Уклад нашей жизни намного отклонился от пути и «беговой дорожки» предков. (41) Тиберий Гракх попытался захватить царскую власть, вернее, даже царствовал в течение нескольких месяцев. Слыхал ли, вернее, видел ли когда-нибудь римский народ что-либо подобное этому? О том, что́ после смерти Тиберия Гракха его друзья и близкие совершили по отношению к Публию Сципиону, я не в силах говорить без слез. Ибо Карбона, ввиду кары, недавно постигшей Тиберия Гракха, мы терпели, как только могли, А чего я ожидаю от трибуната Гая Гракха, предсказывать мне не хочется. Дело идет все хуже и хуже; как только это началось, все стало рушиться и клониться к гибели. Вы видите, какое сильное потрясение устоев произошло еще раньше в связи с введением табличек для голосования – сначала на основании Габиниева закона, а через два года на основании Кассиева. Мне кажется, я уже вижу, что народ отторгнут от сената, что важнейшие дела решаются по произволу толпы. Ибо тому, как беспорядки совершать, будет учиться число людей большее, чем то, какое будет учиться им противодействовать.

(42) Почему я говорю об этом? Потому что без союзников таких попыток не делает никто. Следовательно, честных людей надо наставлять в том, чтобы они – если случайно, по неведению, приобретут подобных друзей – не считали себя связанными настолько, чтобы не отказываться от друзей, совершивших какое-нибудь тяжкое преступление; для бесчестных надо установить кару, и притом для тех, кто последует за другим, – кару не меньшую, чем для тех, кто сам будет вожаком в нечестивом деянии. Был ли в Греции кто-нибудь более славен, более могуществен, чем Фемистокл? После того, как он, будучи стратегом во время войны с персами, избавил Грецию от порабощения, а затем вследствие зависти был изгнан, он не стерпел нанесенного ему отечеством оскорбления, которое должен был стерпеть: он поступил так же, как в нашей стране двадцатью годами ранее поступил Кориолан. Но ни одного пособника в действиях во вред отечеству они не нашли. Поэтому оба они покончили с собой. (43) Итак, подобное согласие между бесчестными людьми не только нельзя оправдывать дружбой; нет, его надо карать любым видом казни, дабы никто не считал дозволенным последовать за другом, дошедшим до войны против отечества; но именно это, если судить на основании событий, рано или поздно произойдет; меня же то, что с государством станет после моей смерти, заботит не меньше, чем нынешнее положение в нем.
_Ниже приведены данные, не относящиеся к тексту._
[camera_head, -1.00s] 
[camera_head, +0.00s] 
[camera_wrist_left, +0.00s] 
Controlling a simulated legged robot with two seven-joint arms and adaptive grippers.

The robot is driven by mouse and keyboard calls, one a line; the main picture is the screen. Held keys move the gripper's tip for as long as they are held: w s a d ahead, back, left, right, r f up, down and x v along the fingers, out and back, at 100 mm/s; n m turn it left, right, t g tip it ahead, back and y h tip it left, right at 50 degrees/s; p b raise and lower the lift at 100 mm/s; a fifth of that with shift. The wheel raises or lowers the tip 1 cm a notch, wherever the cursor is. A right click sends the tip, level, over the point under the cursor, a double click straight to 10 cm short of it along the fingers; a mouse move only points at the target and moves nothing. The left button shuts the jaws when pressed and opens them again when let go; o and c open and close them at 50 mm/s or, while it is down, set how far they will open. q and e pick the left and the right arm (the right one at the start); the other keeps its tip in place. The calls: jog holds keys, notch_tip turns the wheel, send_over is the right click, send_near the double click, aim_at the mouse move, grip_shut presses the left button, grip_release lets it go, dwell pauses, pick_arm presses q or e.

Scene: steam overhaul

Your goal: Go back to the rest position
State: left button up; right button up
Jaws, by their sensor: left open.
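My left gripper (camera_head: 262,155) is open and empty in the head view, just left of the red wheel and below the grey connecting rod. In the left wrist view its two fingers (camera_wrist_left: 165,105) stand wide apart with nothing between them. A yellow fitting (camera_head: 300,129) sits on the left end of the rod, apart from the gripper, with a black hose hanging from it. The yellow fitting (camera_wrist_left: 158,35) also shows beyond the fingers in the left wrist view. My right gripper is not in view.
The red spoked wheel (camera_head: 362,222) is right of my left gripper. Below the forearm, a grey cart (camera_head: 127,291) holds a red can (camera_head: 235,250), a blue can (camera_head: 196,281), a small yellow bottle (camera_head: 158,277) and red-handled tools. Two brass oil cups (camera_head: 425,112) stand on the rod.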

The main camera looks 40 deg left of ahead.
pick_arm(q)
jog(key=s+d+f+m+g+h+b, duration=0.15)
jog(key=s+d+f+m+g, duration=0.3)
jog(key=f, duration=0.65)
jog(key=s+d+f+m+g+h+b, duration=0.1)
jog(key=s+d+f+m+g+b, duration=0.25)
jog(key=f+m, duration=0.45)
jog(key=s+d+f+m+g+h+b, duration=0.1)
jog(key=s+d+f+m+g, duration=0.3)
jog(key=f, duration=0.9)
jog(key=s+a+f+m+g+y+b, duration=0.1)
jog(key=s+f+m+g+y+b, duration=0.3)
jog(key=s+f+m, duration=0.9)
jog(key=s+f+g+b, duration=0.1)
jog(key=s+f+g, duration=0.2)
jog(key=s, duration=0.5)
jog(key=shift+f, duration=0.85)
(XIII, 44) Итак, да будет незыблемо установлен вот какой первый закон дружбы: будем просить друзей о нравственно-прекрасном, будем совершать ради друзей нравственно-прекрасные поступки; даже не будем ждать, чтобы нас о них просили; стремление оказать услугу пусть всегда будет, промедления в этом пусть не будет; давать совет будем смело и без колебаний. В дружбе авторитет друзей, склоняющих к хорошему, пусть будет всесилен, и для увещевания следует его прилагать не только откровенно, но и резко, если обстоятельства потребуют этого; ему следует повиноваться.

(45) Ибо некоторые люди, которых, как я слыхал, в Греции считали мудрыми, высказывали, мне думается, странные мысли (ведь нет предмета, которого они не исследовали бы крайне хитроумно): одни полагают, что чересчур тесных дружеских отношений надо избегать, дабы одному не приходилось тревожиться за многих; у каждого-де достаточно и даже чересчур много своих дел, не в меру впутываться в чужие тяжко; самое лучшее – держать вожжи дружбы возможно более ослабленными; их можно натянуть или отпустить, когда захочешь; ведь главное для счастливой жизни – безмятежность, наслаждаться которой душа не может, если она как бы мучается родами одна за многих.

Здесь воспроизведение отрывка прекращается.